I recently joined the Colorado Mountain Club and signed up for my first group guided hike. I was a little nervous, but also super excited to meet new people and of course get outdoors. At 8am, I arrived at the pre-designated meeting spot to find out I had inadvertently signed up for a hike with the “Over the Hill Gang” (over 50 years old), but I didn’t mind; age doesn’t mean much to me.
I introduced myself to the group and noticed that a few of my fellow hikers were a little concerned about my age and they warned me that I would find the hike a bit boring or slow-paced.

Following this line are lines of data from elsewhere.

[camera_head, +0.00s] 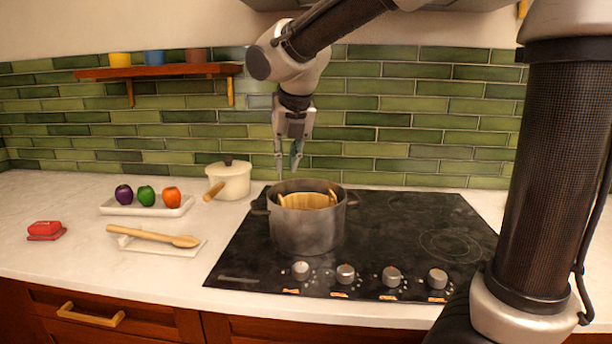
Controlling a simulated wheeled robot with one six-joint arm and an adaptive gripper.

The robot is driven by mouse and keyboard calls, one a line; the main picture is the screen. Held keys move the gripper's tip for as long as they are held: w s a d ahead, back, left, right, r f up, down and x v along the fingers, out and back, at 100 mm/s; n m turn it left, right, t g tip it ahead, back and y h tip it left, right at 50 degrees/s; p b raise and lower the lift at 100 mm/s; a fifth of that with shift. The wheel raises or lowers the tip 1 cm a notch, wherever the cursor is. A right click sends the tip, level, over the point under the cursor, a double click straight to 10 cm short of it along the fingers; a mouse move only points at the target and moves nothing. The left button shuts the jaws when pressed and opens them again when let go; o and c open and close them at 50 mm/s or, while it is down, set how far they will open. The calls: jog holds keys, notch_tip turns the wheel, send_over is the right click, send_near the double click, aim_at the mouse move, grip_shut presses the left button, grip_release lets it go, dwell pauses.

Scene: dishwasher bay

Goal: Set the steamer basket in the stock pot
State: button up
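The grey stock pot (305,233) stands upright at the left of the black cooktop, with a loop handle on each side. The tan steamer basket (308,201) is inside the pot, with its upper part and raised ends showing near the pot's rim. Its lower part is hidden by the pot wall, so I cannot tell how deep it sits. My gripper (288,168) points down above the back left of the pot. Its fingers are spread apart with nothing between them, and it appears clear of the basket.
A cream saucepan (234,181) stands left of the pot, behind a spoon (160,238) on a rest. A white tray (130,208) holds three coloured vegetables. A red object (45,229) lies far left. The cooktop (410,235) is clear to the pot's right.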

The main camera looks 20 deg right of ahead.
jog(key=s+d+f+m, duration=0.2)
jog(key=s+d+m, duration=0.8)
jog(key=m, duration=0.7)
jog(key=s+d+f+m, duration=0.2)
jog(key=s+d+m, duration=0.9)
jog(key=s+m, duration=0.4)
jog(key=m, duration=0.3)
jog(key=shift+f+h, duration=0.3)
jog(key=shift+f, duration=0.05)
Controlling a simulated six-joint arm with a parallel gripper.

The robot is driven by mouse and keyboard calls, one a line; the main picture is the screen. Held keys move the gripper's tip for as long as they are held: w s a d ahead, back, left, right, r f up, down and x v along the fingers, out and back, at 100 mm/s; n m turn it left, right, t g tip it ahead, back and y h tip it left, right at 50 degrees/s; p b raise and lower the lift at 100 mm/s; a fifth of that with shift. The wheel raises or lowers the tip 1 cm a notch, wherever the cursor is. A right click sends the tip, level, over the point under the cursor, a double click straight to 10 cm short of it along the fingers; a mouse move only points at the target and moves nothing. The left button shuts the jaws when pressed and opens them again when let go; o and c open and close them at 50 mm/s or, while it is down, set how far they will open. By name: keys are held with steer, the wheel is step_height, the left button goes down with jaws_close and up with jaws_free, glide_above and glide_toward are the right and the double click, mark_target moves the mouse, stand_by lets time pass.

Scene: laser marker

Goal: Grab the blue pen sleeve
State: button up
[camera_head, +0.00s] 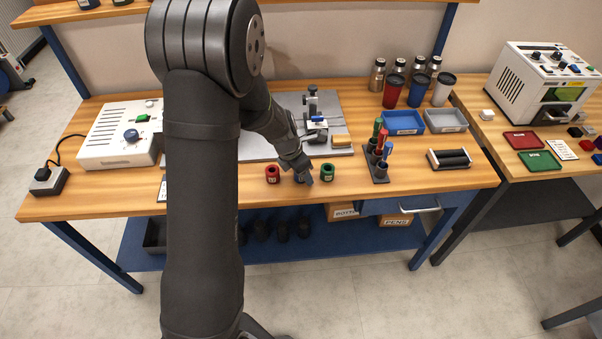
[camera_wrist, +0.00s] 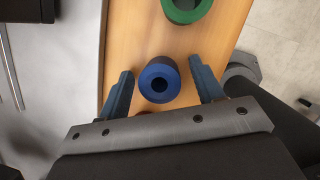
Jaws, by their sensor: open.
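The blue pen sleeve (camera_wrist: 160,80), a short upright cylinder with a dark central hole, stands on the wooden bench in the wrist view. My gripper (camera_wrist: 161,68) is open, with one finger on each side of the blue sleeve and visible gaps between fingers and sleeve. In the head view my gripper (camera_head: 303,177) reaches down between the red sleeve (camera_head: 272,174) and the green sleeve (camera_head: 327,173), mostly hiding the blue one. The green sleeve also shows at the top of the wrist view (camera_wrist: 187,8).
A dark holder with upright pens (camera_head: 379,160) stands to the right of the sleeves. A grey plate with a fixture (camera_head: 314,115) lies behind them. A blue tray (camera_head: 403,122) and a grey tray (camera_head: 446,120) are further right. Bare wood lies in front.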

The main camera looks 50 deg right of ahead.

I assured them I would be fine; I had signed up for the easiest hike on the calendar on purpose, I had just done a really grueling leg workout a couple of days earlier and I wanted to gauge the club’s hiking classifications (yes, there is such thing).
Hiking North Table Mountain
So on we went, carpooling to the trail we would be hiking and getting to know my fellow hikers on the way.
Upon arriving at the location, we started our hike. A mile in, due to trail conditions (deep snow and ice) we had to change our plans and find another trail. We ended up at North Table Mountain, a trail that I had hiked last year in the summer and a trail that I remembered as being pretty tough. North Table Mountain is located in Golden, around 20 miles from Denver and it’s part of Jefferson County Open Spaces System. What makes it so tough is the torturous initial incline, 400ft in just half a mile. It’s the type of climb in which you need to lean forward just to keep your balance. Although short in length, it seems to go on forever. To me, this incline is nature’s gift to naughty people!
BUT as with all other group activities, you go with the flow. I was supercharged to see if I would have a different experience on this trail compared to last year. For the past few weeks, I have been feeling stronger and healthier than ever, so logically this time the trail should be easier, right?
We started the climb up North Table Mountain and it became clear to me that my group might average twice my age, but they were super fit. Although I was happy to see that I made it up the climb much faster than last time and with less effort, I was at the back of the pack and breathing harder than any of them. I was glad I was with the “Over the Hill Gang”, if this was supposed to be the “slow pace group”, I didn’t want to find out what fast paced meant.
You see, there is “fit” and there is “Colorado fit”, and I am pretty sure I am light-years from being Colorado fit.
The best example of what Colorado Fit looks like is the 80+ years old man in our group who kept steadily climbing that damn hill and having a conversation with another hiker without so much breaking a sweat or skipping a breath. Or the several others, running or biking it up.
Some people would be ashamed to admit being less fit than someone much older, but I am not. I’m keeping it real!
In my last post, I mentioned Colorado has some of the fittest people around and routinely I see people on the trail that beat all stereotypes. While kids in other parts of the country rarely go outdoors, Colorado kids bag fourteeners. And that continues into adulthood and beyond. Several times I have had to challenge my own pre-conceived ideas of “normalcy” when I watch pregnant women in their third trimester and parents carrying babies/toddlers on their backs in difficult hikes and cold weather. It is pretty awesome to be able to see a whole different perspective on life, what it means to be fit and how to live outdoors.
The “Over the Hill Gang” are no different. They are a phenomenal group of hikers. They hike twice a week at elevation in rain, sun, snow or ice. These are the people you pray to a higher power you can be like when you grow up. At least I do.
What was originally supposed to be an easy, casual hike of 6 miles with low elevation gain turned into 6.5 miles of a moderate to difficult hike, circumventing the entire North Table Mountain in a series of climbs and descents with a 20 minute lunch stop at mid-point. We had already hiked 2+ miles at the first trail, adding up to almost 9 miles for the day.
Several hours later we were back at the parking lot. My feet and entire body hurt and I was pretty sure I could eat an entire pizza and not even get close to the calories I burnt on this hike.
For the next two days, I felt like I had the flu. I was absolutely miserable, physical exhaustion that was accompanied by dehydration (I hydrated, but not enough apparently). My muscles were sore like you wouldn’t believe.
As I vegetated on the couch, replenishing electrolytes and calories, I started realizing that this hiking thing is pretty addictive- I had unconciously started planning my next hike.
And guess what my new-found friends were doing just a couple days later? Going on another hike, of course!
Age doesn’t mean much. specially around here.